Re: htdig: european chars

Tim Maroney (
Wed, 29 Apr 1998 10:24:05 -0700

This is all quite fascinating, but it's not my issue, which is that in
HTML, accented and otherwise modified characters of the Roman character
set are supposed to be represented with HTML multi-byte special
characters, not as high-bit-set ASCII, since the conventions for
interpreting extended ASCII that vary from platform to platform. htdig is
mapping these HTML special characters to a single-byte internal
representation on text acquisition but then not mapping them back to HTML
on output, leading to weird-looking search displays -- try searching for
"Rabelais" at, and look at how the words "Francois" and
"Theleme" come out in Mac Explorer. Is there any way to fix this, short
of writing a wrapper around htsearch that does character mapping?
Shouldn't htdig just do the right thing to start with?

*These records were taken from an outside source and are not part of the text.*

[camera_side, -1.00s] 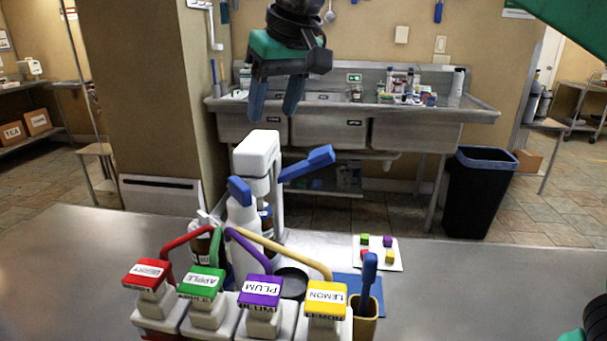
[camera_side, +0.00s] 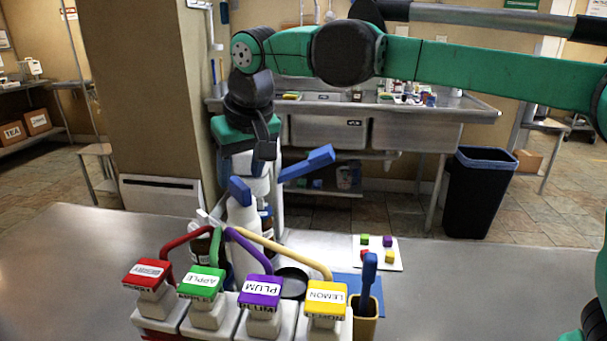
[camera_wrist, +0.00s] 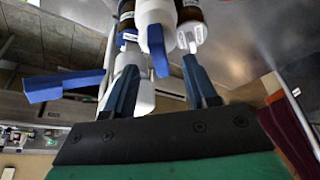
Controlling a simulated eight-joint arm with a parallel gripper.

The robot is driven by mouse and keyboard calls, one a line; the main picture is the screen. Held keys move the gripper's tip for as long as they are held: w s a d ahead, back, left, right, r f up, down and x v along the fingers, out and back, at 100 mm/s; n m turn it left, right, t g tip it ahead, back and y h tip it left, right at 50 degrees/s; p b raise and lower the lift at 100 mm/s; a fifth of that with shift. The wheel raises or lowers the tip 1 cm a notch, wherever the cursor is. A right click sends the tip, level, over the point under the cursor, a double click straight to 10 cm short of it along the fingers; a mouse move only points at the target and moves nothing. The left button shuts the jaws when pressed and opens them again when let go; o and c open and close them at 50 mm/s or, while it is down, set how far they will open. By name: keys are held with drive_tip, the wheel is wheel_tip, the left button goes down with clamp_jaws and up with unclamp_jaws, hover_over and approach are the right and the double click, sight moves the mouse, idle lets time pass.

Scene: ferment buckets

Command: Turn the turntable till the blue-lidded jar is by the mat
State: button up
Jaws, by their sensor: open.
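My gripper (camera_side: 245,165) is open and points down, just above and behind the white bottle (camera_side: 243,222) with a blue top. In the wrist view my gripper (camera_wrist: 160,70) has its fingers spread, with the white bottle (camera_wrist: 152,14) in the gap beyond them. Brown jars with white labels (camera_wrist: 190,22) stand beside that bottle. One brown jar (camera_wrist: 128,22) has a blue part near its end; I cannot tell for sure that it is the blue lid. The turntable cannot be made out. A blue mat (camera_side: 345,282) lies partly hidden behind the lemon dispenser.
Dispensers labelled apple (camera_side: 203,284), plum (camera_side: 262,292) and lemon (camera_side: 325,300), plus a red one (camera_side: 147,274), fill the front. A white device with a blue lever (camera_side: 308,164) stands close to my gripper. A white card (camera_side: 378,250) holds coloured cubes. The table's right is clear.

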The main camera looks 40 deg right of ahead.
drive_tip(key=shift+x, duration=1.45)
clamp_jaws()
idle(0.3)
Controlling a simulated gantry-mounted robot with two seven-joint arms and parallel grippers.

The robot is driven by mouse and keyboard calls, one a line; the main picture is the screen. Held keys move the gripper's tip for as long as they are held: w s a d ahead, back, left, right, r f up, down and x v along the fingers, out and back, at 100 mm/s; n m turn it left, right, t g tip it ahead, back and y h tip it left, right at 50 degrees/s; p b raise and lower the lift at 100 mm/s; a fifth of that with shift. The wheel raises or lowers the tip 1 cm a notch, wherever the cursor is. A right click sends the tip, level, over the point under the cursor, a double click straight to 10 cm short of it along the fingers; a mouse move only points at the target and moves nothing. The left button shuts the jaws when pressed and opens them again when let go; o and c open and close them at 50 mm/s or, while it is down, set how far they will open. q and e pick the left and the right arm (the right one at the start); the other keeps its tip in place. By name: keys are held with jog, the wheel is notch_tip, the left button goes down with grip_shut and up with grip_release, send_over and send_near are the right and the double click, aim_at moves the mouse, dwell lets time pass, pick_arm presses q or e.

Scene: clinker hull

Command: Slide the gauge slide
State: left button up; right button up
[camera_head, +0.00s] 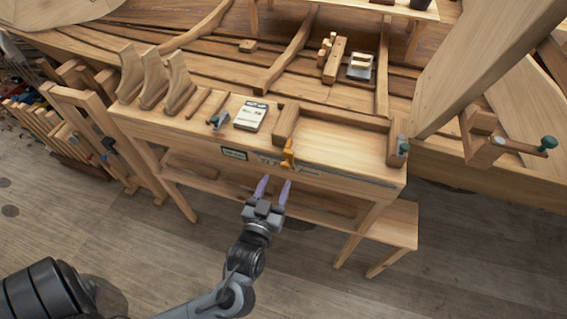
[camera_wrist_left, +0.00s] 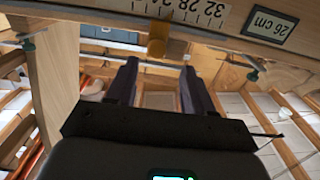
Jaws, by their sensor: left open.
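The gauge slide is a small orange piece (camera_head: 288,155) on the front edge of the wooden bench (camera_head: 340,165). In the left wrist view the orange slide (camera_wrist_left: 158,38) sits on the front face at the top, beside a numbered scale (camera_wrist_left: 180,10). A small display (camera_head: 234,153) is left of it in the head view; in the left wrist view the display (camera_wrist_left: 270,24) reads 26 cm. My left gripper (camera_head: 273,187) is open and empty, in front of and below the slide, apart from it. Its fingers (camera_wrist_left: 160,75) point toward the bench front. My right gripper is not in view.
On the bench are a white card (camera_head: 251,115), curved wooden pieces (camera_head: 154,80) and a raised wooden frame (camera_head: 340,119). The hull (camera_head: 225,55) is behind. The floor in front is clear.

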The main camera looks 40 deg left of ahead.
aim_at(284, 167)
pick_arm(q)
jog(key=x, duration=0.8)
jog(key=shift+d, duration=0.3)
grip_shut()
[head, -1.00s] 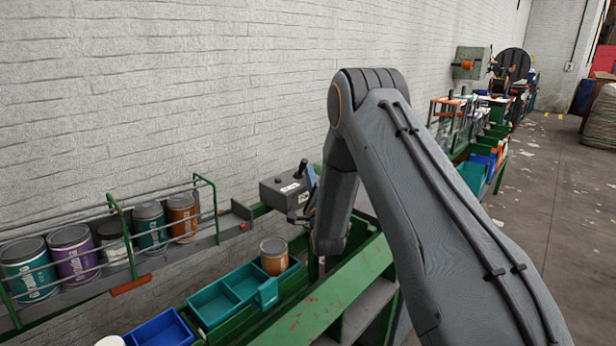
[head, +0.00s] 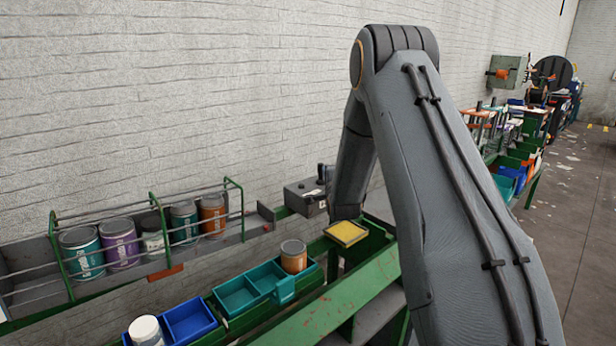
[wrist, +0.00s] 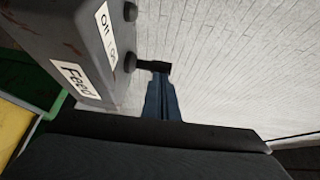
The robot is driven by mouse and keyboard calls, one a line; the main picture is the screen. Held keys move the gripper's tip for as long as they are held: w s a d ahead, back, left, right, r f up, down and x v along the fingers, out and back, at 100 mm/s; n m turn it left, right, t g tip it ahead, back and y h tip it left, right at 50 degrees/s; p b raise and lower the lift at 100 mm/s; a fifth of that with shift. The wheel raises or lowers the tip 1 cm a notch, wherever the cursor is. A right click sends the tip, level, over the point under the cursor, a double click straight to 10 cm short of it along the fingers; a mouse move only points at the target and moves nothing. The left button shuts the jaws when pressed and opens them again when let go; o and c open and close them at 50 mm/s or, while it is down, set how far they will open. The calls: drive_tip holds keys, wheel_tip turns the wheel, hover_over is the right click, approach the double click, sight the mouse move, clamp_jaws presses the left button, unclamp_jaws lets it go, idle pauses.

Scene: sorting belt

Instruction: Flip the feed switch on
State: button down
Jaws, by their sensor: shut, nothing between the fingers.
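The feed switch box (head: 305,197) is a grey box on the green frame by the wall. In the wrist view it fills the upper left, with a "Feed" label (wrist: 77,80) and an Off/On label (wrist: 107,34). A black lever (wrist: 153,66) sticks out from its edge beside the On end of the label; its exact setting is unclear. My gripper (wrist: 162,82) is shut and empty, its blue fingers reaching the lever's end. I cannot tell whether they touch. In the head view my arm hides most of the gripper.
A yellow tray (head: 347,233) sits on the green bench beside the box. Teal bins (head: 238,296), a blue bin (head: 189,321) and an orange can (head: 293,257) lie nearer. A railed shelf (head: 165,270) holds several cans. Bare wall lies behind.

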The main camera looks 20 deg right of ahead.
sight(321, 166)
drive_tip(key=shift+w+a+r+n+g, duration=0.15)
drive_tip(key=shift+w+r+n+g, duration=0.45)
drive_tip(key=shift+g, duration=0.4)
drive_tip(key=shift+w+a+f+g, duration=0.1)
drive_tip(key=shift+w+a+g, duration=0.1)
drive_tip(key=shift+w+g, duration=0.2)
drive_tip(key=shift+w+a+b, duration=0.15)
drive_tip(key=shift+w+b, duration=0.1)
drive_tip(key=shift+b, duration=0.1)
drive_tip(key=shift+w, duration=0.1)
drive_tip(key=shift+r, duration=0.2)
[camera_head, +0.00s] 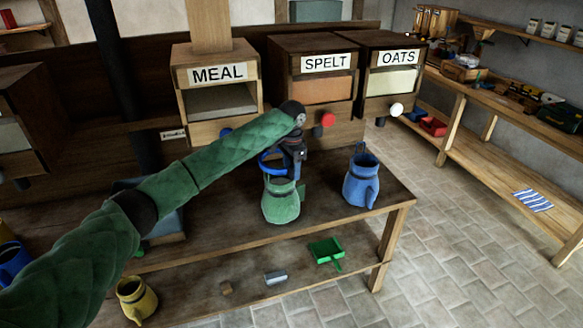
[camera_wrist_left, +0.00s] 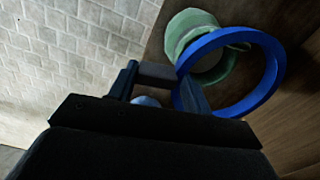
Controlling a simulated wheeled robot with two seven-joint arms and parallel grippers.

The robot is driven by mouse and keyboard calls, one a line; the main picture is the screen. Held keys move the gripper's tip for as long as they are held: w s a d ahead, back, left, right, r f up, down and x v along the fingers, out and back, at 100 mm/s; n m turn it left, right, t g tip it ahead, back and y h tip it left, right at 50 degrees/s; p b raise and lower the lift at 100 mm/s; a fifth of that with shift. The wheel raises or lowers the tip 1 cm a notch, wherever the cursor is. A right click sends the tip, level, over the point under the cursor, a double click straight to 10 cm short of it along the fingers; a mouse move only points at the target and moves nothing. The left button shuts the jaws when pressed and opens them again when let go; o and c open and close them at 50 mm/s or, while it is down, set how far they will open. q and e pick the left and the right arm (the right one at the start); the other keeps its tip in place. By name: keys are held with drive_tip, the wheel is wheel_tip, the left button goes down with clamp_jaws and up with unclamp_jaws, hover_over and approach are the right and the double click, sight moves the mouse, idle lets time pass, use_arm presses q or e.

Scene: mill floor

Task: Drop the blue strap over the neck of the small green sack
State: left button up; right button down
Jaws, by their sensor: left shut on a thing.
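The blue strap (camera_head: 264,164) is a stiff ring held in my left gripper (camera_head: 292,165), which is shut on one side of its band. The small green sack (camera_head: 281,204) stands upright on the wooden table, directly below the gripper. In the head view the ring is at about the height of the sack's neck, and the gripper partly hides the opening. In the left wrist view the blue strap (camera_wrist_left: 272,80) overlaps the green sack (camera_wrist_left: 190,27) and lies off to one side of its mouth. I cannot tell whether they touch. My right gripper is not in view.
A blue sack (camera_head: 361,184) stands to the right on the table (camera_head: 330,219). Bins marked MEAL (camera_head: 217,75), SPELT (camera_head: 325,63) and OATS (camera_head: 398,57) stand behind.

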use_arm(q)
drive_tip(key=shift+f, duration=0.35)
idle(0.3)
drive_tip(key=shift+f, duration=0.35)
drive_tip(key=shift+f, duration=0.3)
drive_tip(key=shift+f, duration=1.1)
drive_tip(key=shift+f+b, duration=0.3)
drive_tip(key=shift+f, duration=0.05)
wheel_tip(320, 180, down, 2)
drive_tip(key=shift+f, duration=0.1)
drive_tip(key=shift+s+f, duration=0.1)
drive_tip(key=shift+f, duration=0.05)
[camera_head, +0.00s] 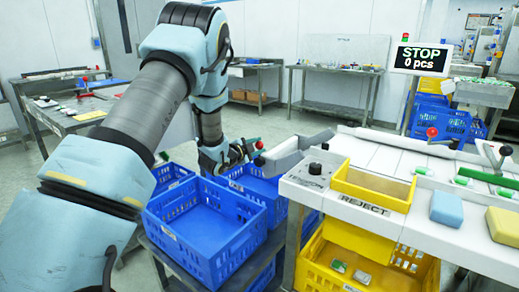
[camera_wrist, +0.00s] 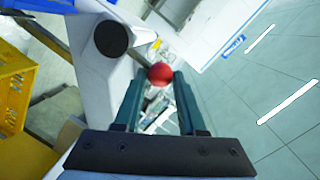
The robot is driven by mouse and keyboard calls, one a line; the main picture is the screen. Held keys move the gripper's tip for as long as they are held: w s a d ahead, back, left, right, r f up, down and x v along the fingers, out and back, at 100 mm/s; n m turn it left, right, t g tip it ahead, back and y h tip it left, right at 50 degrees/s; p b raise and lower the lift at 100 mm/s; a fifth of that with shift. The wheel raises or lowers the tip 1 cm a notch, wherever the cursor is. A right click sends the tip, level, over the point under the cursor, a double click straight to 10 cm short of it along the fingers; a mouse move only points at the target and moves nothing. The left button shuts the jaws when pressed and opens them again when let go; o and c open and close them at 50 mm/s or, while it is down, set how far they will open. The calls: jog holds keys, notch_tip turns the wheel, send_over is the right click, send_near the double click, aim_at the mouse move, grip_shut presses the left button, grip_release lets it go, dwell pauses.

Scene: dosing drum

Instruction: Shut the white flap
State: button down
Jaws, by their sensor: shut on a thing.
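A pale flap (camera_head: 283,157) sticks out from the left end of the white machine bench, above the blue crates. A red knob (camera_head: 259,145) shows at its outer end; how it joins the flap is hard to see. My gripper (camera_head: 252,150) is at this knob, left of the bench. In the wrist view the red knob (camera_wrist: 160,73) sits between the tips of my two dark fingers (camera_wrist: 159,82), which are shut on it. The flap's hinge is not clear.
A black dial (camera_head: 315,168) stands on the bench corner beside a yellow REJECT tray (camera_head: 372,198). Blue crates (camera_head: 206,240) stand below my arm, and a yellow crate (camera_head: 345,284) is under the bench. The sign (camera_head: 422,59) reads STOP, 0 pcs. Open floor lies behind.

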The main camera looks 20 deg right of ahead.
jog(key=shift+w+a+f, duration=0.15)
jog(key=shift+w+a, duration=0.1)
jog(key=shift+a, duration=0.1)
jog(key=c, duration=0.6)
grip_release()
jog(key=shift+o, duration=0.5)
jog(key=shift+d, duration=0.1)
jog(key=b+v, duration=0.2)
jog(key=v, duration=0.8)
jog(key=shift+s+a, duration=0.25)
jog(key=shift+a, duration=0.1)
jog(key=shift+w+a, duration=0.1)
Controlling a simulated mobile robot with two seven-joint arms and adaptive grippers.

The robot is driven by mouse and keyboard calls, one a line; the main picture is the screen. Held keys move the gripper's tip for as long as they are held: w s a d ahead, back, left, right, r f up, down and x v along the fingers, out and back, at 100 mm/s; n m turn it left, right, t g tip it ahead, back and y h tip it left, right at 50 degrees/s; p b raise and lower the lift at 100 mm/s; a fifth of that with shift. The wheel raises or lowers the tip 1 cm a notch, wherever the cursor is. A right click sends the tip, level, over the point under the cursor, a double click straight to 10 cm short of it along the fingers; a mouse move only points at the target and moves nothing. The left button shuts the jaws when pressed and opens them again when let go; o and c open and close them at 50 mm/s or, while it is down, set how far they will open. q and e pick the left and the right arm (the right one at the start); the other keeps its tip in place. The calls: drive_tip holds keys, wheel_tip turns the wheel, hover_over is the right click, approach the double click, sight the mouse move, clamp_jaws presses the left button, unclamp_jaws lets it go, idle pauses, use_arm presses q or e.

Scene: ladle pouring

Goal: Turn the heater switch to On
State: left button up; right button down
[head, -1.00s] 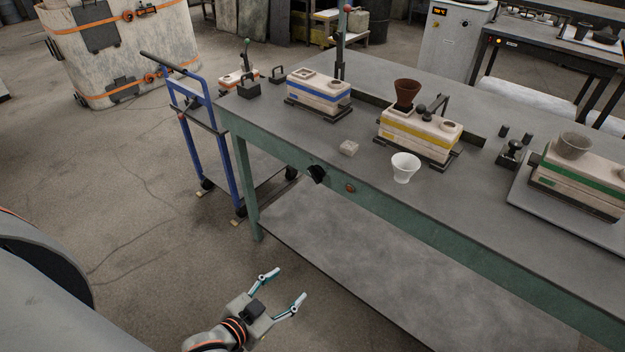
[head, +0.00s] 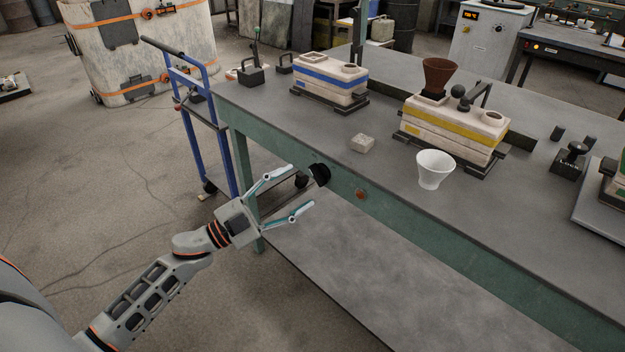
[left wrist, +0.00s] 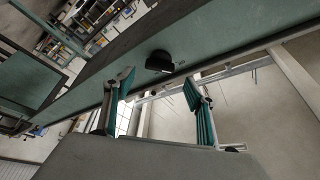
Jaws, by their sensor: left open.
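The heater switch is a black knob (head: 319,174) on the green front apron of the workbench. It also shows in the left wrist view as a dark knob (left wrist: 159,61), beyond and between my fingers. An amber lamp (head: 361,194) sits to its right on the apron. My left gripper (head: 302,193) is open and empty, just left of the knob, its fingers pointing toward it. I see no contact with the knob. The switch's On marking is too small to read. My right gripper is not in view.
The workbench top (head: 400,205) holds a white cup (head: 435,169), a small pale block (head: 362,143), a yellow-striped mould (head: 455,130) and a blue-striped mould (head: 330,80). A blue trolley (head: 188,135) stands left of the bench. A lower shelf (head: 400,270) lies beneath.

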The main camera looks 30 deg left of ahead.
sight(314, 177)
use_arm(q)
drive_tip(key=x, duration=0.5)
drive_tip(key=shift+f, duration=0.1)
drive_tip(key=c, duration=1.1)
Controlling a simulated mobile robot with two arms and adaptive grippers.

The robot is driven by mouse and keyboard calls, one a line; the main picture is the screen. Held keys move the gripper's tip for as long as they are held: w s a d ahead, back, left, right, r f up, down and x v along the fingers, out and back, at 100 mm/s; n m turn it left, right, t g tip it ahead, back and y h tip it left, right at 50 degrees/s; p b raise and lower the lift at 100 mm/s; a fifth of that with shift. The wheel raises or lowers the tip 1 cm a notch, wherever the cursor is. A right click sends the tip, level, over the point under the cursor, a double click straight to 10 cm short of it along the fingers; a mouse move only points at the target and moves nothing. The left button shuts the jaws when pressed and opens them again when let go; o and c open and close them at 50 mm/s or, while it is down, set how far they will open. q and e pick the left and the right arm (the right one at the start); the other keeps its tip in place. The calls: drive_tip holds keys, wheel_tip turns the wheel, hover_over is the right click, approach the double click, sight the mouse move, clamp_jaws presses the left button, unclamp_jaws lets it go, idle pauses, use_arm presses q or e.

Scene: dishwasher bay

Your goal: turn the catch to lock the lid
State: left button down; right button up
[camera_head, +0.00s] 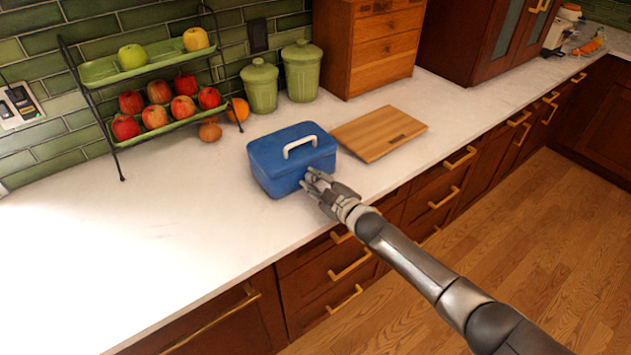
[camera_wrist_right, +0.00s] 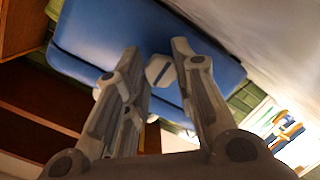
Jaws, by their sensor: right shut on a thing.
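A blue box (camera_head: 280,173) with a closed blue lid (camera_head: 272,148) and a white handle (camera_head: 299,143) on top stands on the white counter. My right gripper (camera_head: 312,180) is at the front face of the box. In the right wrist view, the box (camera_wrist_right: 100,45) fills the top, and a light grey catch (camera_wrist_right: 159,70) on its front sits between the fingertips of my right gripper (camera_wrist_right: 156,60). The gripper is shut on the catch. In the head view the gripper hides the catch. My left gripper is not in view.
A wooden cutting board (camera_head: 379,133) lies right of the box. Two green canisters (camera_head: 301,70) and a wooden drawer cabinet (camera_head: 375,50) stand behind. A two-tier fruit rack (camera_head: 160,85) is at the back left. The counter (camera_head: 130,240) left of the box is clear.

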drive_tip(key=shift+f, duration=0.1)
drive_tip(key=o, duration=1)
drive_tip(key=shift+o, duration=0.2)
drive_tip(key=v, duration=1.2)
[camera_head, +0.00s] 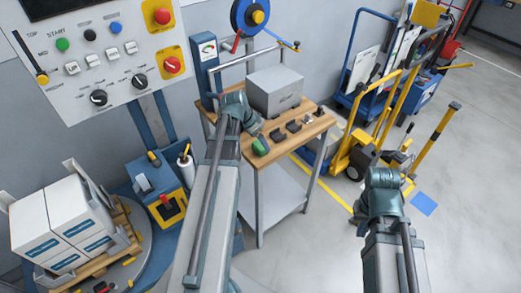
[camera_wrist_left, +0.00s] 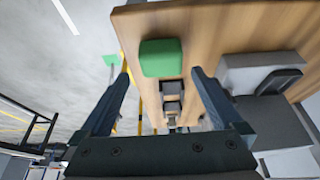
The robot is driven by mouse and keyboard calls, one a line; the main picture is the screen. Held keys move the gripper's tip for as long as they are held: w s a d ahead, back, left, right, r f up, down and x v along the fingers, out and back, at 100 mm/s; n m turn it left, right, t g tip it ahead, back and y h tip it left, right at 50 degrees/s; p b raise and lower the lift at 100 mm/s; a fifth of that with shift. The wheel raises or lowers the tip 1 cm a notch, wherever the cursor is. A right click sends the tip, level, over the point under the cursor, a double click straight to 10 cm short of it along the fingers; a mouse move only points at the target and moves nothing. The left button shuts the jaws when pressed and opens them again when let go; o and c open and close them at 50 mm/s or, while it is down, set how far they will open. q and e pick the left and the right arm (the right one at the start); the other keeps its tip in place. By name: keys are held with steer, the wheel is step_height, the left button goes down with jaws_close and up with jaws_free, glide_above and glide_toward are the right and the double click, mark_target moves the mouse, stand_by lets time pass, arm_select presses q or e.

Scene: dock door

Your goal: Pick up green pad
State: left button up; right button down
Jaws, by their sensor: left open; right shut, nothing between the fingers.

Also, is the answer to my other questions (about unwanted backslash
removal in search results, and restriction to exclude subdirectories)
that there's nothing that can be done short of modifying htdig source
code? My ISP is finicky about binary executables and even if I dug up a
UNIX shell login somewhere and made this change I wouldn't be able to use
a custom version on my web site. If the answer is that these things can't
be done in vanilla htdig I'd like to know. Thanks!

Tim Maroney
"The world is made possible, in part, by murk."